Record set.
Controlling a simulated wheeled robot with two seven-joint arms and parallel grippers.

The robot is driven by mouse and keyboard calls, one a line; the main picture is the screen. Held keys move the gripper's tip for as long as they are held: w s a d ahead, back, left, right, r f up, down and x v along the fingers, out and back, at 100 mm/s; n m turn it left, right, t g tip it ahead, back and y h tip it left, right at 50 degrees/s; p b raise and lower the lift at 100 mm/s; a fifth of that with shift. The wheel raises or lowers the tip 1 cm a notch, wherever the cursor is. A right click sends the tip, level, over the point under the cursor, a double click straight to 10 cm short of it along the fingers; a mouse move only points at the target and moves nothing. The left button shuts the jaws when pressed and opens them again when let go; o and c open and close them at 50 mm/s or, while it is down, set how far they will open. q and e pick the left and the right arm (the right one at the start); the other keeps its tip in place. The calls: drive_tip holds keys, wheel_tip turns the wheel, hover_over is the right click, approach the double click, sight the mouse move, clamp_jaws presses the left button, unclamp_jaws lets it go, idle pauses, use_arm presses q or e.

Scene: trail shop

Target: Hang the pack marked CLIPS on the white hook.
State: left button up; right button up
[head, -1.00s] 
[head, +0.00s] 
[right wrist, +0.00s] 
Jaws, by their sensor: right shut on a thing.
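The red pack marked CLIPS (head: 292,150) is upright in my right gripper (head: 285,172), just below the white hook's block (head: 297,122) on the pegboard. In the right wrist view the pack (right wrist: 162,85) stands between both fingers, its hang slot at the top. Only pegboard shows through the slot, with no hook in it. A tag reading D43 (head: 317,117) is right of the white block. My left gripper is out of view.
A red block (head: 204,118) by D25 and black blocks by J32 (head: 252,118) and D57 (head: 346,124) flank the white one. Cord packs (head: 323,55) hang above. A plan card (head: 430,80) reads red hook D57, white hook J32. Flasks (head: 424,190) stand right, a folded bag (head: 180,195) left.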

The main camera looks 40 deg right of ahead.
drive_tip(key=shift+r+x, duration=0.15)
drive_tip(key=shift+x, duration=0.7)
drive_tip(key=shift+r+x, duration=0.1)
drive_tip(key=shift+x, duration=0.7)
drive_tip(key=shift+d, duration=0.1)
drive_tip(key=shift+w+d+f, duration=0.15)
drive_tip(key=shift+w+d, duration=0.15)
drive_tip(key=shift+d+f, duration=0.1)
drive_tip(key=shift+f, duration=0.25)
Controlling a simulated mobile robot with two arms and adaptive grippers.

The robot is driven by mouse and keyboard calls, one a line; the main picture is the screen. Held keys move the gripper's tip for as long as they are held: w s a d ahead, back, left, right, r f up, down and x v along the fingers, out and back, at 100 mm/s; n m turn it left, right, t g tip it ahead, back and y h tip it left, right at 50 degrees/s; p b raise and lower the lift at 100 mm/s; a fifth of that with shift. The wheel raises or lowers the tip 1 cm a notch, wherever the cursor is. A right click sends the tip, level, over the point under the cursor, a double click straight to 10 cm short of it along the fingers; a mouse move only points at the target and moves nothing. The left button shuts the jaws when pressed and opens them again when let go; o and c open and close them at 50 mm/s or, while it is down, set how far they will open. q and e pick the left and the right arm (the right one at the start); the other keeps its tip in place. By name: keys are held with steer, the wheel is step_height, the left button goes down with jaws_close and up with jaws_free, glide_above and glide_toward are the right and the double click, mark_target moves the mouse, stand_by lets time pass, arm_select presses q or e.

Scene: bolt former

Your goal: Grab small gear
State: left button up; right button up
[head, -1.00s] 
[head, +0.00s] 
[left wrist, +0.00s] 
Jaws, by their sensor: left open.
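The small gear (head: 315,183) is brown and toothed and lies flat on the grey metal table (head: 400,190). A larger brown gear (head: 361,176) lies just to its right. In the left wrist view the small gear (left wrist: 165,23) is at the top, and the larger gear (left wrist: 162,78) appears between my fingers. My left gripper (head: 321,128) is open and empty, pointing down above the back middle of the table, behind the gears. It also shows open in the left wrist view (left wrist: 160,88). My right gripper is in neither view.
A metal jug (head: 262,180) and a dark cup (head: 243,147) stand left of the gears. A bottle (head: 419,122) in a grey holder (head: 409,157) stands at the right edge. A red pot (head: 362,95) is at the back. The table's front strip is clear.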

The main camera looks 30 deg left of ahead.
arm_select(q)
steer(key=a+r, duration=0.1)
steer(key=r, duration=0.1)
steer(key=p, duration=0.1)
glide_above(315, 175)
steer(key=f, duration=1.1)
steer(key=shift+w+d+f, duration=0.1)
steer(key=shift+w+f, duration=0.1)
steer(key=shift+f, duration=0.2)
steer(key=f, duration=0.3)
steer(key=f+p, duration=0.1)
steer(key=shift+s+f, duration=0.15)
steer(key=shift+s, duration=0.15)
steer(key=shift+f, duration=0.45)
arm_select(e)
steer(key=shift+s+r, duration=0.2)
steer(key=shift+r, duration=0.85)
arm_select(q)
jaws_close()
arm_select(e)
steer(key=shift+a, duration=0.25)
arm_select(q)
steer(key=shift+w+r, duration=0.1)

Exercise. Repeat these lines exactly and nothing more: the one containing "[right wrist, +0.00s]", the one containing "Controlling a simulated mobile", and all the lines between.

Completed task.
[right wrist, +0.00s] 
Jaws, by their sensor: right shut on a thing.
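The red pack marked CLIPS (head: 292,150) is upright in my right gripper (head: 285,172), just below the white hook's block (head: 297,122) on the pegboard. In the right wrist view the pack (right wrist: 162,85) stands between both fingers, its hang slot at the top. Only pegboard shows through the slot, with no hook in it. A tag reading D43 (head: 317,117) is right of the white block. My left gripper is out of view.
A red block (head: 204,118) by D25 and black blocks by J32 (head: 252,118) and D57 (head: 346,124) flank the white one. Cord packs (head: 323,55) hang above. A plan card (head: 430,80) reads red hook D57, white hook J32. Flasks (head: 424,190) stand right, a folded bag (head: 180,195) left.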

The main camera looks 40 deg right of ahead.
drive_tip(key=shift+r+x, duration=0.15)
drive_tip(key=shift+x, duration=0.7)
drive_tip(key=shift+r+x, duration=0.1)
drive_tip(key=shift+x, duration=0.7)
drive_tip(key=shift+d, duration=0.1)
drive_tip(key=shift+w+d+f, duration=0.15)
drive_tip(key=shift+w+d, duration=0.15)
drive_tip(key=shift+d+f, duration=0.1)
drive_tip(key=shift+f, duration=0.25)
Controlling a simulated mobile robot with two arms and adaptive grippers.

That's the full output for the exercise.